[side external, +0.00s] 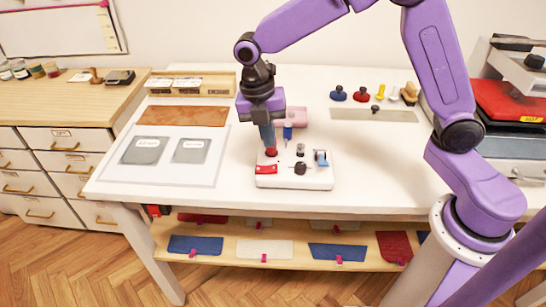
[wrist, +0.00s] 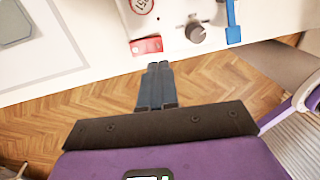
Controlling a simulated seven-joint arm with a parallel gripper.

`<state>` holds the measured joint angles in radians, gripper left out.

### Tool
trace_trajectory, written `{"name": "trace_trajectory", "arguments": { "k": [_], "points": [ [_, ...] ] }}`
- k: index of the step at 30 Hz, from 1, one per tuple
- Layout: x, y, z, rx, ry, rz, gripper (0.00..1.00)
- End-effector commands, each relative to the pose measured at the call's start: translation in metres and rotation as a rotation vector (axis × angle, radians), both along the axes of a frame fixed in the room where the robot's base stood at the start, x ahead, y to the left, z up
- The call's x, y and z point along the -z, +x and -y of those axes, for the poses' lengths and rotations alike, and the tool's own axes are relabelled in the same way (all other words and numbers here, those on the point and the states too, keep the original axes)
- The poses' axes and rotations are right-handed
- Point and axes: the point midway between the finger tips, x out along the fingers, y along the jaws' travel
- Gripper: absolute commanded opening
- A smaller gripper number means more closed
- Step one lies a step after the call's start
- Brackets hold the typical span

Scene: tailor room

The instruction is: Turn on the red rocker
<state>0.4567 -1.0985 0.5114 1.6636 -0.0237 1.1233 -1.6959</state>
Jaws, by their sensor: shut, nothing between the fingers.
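A white control panel (side external: 315,183) lies on the table. The red rocker (side external: 266,170) is at its front left corner. It also shows in the wrist view (wrist: 147,45), with a pale marking on its face. My gripper (side external: 270,147) points down over the left side of the panel, its blue fingers shut and empty. In the side view the fingertips overlap a round red button (side external: 271,153) behind the rocker. In the wrist view the fingertips (wrist: 159,66) appear just below the rocker. I cannot tell whether they touch anything.
The panel also carries a dark knob (side external: 300,168), a blue switch (side external: 321,158) and a small metallic control (side external: 300,150). A pink block (side external: 296,116) lies behind. A sheet with grey patches (side external: 145,151) is to the left. The table right of the panel is clear.

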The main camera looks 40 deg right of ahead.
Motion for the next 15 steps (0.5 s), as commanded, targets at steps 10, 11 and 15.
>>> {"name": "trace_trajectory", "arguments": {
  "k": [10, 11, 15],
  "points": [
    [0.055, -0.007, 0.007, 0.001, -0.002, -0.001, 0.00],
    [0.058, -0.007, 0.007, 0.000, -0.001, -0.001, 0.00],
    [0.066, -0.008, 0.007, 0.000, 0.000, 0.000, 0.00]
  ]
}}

· · · ·

EXERCISE INSTRUCTIONS: Images in the data above are to be skipped. Retype all other material exactly.

RESULT OF THIS TASK:
[side external, +0.00s] 
[wrist, +0.00s] 
Controlling a simulated seven-joint arm with a parallel gripper.

`<state>` holds the measured joint angles in radians, gripper left out.

### Tool
trace_trajectory, written `{"name": "trace_trajectory", "arguments": { "k": [_], "points": [ [_, ...] ] }}`
- k: index of the step at 30 Hz, from 1, one per tuple
- Layout: x, y, z, rx, ry, rz, gripper (0.00..1.00)
- End-effector commands, each relative to the pose measured at the call's start: translation in metres and rotation as a rotation vector (axis × angle, radians), both along the axes of a frame fixed in the room where the robot's base stood at the start, x ahead, y to the left, z up
- The call's x, y and z point along the -z, +x and -y of those axes, for the poses' lengths and rotations alike, and the tool's own axes are relabelled in the same way (all other words and numbers here, those on the point and the states too, keep the original axes)
- The poses' axes and rotations are right-handed
- Point and axes: the point midway between the finger tips, x out along the fingers, y along the jaws' travel
- Gripper: absolute commanded opening
- A smaller gripper number means more closed
- Step one lies a step after the call's start
- Brackets hold the typical span

Scene: tailor room

The instruction is: Turn on the red rocker
<state>0.4567 -1.0985 0.5114 1.6636 -0.0237 1.1233 -1.6959</state>
Jaws, by their sensor: shut, nothing between the fingers.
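A white control panel (side external: 315,183) lies on the table. The red rocker (side external: 266,170) is at its front left corner. It also shows in the wrist view (wrist: 147,45), with a pale marking on its face. My gripper (side external: 270,147) points down over the left side of the panel, its blue fingers shut and empty. In the side view the fingertips overlap a round red button (side external: 271,153) behind the rocker. In the wrist view the fingertips (wrist: 159,66) appear just below the rocker. I cannot tell whether they touch anything.
The panel also carries a dark knob (side external: 300,168), a blue switch (side external: 321,158) and a small metallic control (side external: 300,150). A pink block (side external: 296,116) lies behind. A sheet with grey patches (side external: 145,151) is to the left. The table right of the panel is clear.

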The main camera looks 40 deg right of ahead.
Motion for the next 15 steps (0.5 s), as commanded, targets at steps 10, 11 and 15.
>>> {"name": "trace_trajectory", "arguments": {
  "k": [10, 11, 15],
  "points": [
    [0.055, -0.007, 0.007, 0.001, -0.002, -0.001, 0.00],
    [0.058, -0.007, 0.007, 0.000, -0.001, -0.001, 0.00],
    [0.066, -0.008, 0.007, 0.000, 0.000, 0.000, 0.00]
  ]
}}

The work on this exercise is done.